Congratulations on bringing home your new puppy! A new puppy can be an exciting and rewarding experience. However, along with the fun, often come some challenges for the new owners. One such challenge is a puppy that nips and bites. With the positive tips outlined below, training your puppy on proper social behavior can be a rewarding experience for both the new puppy and its owners.
Puppies are very social creatures. As young pups they are learning to play, interact and socialize with other members of their family. When the puppy was with its siblings, part of these social interactions were rough and tumble play sessions. However, during this time, the other pups would normally teach your puppy to inhibit the strength of its bite by giving a quick yelp and leaving the play session if things got too rough. Now that the puppy has left its siblings and moved in to join your family, he may not have this natural feedback about his behavior.
As the puppys new playmate, it is your job to teach him the proper social skills. This teaching includes instructing him on what behaviors are acceptable. Even though it is cute, it is important not to allow your new puppy to chew or mouth on any part of your body without reprimand. If this behavior is allowed when your puppy is young, it will think that this behavior is acceptable. However, when the pup gets older its bite will become stronger and the habit will be hard to break. Instead, each time the puppy nips, bites or mouths on your hand, say a quick no, ouch or emit a yip sound. At the same time, immediately withdraw from the play behavior or leave the room. It is important that the puppy associate the command with the nip and immediate loss of play. These actions tell the puppy that its behavior was unacceptable. In order to minimize confusion for your puppy it is important that all family members give this consistent feedback to the puppy.

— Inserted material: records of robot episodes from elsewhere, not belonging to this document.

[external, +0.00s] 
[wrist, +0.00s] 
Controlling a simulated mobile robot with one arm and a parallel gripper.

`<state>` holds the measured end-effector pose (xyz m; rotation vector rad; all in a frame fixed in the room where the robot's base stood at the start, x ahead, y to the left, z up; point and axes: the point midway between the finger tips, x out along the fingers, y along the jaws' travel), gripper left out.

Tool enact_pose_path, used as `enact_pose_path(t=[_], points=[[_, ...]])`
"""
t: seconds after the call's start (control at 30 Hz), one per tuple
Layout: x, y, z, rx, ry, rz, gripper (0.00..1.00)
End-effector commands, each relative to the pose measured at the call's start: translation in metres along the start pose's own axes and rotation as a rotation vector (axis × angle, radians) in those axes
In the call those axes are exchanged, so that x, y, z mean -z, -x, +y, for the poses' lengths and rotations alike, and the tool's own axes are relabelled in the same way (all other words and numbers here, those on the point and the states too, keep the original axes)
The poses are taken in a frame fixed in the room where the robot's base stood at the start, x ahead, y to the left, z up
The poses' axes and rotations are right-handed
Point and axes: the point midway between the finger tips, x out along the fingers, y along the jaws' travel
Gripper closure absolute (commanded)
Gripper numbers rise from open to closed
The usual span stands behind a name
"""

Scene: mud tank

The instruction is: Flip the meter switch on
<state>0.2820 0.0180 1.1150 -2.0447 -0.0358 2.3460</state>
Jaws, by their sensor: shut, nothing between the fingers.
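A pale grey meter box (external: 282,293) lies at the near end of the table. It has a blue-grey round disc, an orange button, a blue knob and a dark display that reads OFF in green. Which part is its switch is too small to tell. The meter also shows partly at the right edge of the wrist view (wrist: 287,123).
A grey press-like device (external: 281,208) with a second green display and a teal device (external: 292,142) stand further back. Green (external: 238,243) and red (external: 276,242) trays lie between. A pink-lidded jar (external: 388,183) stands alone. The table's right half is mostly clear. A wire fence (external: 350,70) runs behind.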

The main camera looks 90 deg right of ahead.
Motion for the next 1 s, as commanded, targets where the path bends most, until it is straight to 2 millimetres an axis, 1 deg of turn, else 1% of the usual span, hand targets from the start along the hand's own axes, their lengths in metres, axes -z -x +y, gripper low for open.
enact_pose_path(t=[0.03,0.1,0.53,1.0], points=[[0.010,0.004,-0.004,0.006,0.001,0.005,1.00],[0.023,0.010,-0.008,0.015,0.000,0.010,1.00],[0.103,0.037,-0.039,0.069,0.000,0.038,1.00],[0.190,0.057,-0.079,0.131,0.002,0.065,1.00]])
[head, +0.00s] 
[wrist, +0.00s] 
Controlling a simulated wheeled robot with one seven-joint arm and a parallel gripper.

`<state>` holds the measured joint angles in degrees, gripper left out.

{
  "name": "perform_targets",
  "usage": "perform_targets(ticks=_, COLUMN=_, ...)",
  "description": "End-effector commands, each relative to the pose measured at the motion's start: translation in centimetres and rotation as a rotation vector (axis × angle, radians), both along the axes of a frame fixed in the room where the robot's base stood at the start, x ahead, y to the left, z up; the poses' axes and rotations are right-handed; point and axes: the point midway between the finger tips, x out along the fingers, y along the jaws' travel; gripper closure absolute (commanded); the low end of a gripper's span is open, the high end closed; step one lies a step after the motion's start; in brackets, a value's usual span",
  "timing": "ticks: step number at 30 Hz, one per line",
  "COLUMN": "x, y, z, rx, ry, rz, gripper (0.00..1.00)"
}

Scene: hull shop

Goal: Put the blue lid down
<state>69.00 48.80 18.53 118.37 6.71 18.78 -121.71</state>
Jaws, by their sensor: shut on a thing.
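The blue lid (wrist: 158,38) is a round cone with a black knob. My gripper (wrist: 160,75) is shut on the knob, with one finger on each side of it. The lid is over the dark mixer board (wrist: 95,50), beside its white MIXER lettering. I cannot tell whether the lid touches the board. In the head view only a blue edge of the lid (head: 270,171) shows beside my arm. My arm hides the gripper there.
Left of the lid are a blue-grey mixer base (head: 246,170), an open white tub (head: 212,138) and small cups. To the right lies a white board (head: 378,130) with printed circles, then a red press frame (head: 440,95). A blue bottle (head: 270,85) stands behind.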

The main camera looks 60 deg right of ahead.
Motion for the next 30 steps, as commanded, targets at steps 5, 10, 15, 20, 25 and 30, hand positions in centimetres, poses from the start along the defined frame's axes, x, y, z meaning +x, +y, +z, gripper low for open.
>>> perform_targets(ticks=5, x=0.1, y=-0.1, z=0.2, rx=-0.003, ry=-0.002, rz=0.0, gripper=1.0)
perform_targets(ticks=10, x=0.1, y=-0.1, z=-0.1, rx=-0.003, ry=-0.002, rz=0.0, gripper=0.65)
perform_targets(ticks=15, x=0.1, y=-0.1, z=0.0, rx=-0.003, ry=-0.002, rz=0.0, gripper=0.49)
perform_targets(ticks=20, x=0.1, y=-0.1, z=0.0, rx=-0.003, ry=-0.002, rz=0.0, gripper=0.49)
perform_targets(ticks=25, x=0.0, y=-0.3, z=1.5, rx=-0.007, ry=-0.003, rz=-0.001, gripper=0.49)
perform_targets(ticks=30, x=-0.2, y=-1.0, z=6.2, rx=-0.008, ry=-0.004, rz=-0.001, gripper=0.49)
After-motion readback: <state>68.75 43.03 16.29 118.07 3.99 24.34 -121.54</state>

If your puppy continues to play bite, it may be necessary to employ other means to teach him to inhibit his bite. Some other methods use remote punishment or leashes to accomplish this task. Remote punishment includes shaker cans, water bottles, air horns, citronella collars and other methods. These items are not associated with the punisher, yet they frighten and/or startle the puppy when he exhibits the unwanted behavior. Once the remote punishment is associated with the play biting, the puppy will learn to play gently in order not to be sprayed or startled. Another method to manage your pups biting behavior is to use a leash and head halter. If the pup begins to play bite inappropriately, a firm, gentle tug on the leash will discourage him from the behavior. It is important to remember that physical punishment is discouraged when trying to teach your puppy to play nicely. Typically, an attempt at physical punishment, such as pushing the puppy away, grabbing his muzzle, or swatting at him, will be seen as play behaviors and will only aggravate the situation.
When training your puppy, remember that learning proper social skills is an important part of your puppys development. It is your job as the puppys new owner to train and encourage him. Training takes time and practice, but with patience and diligence your puppy will soon know the proper way to inhibit his bite and play appropriately.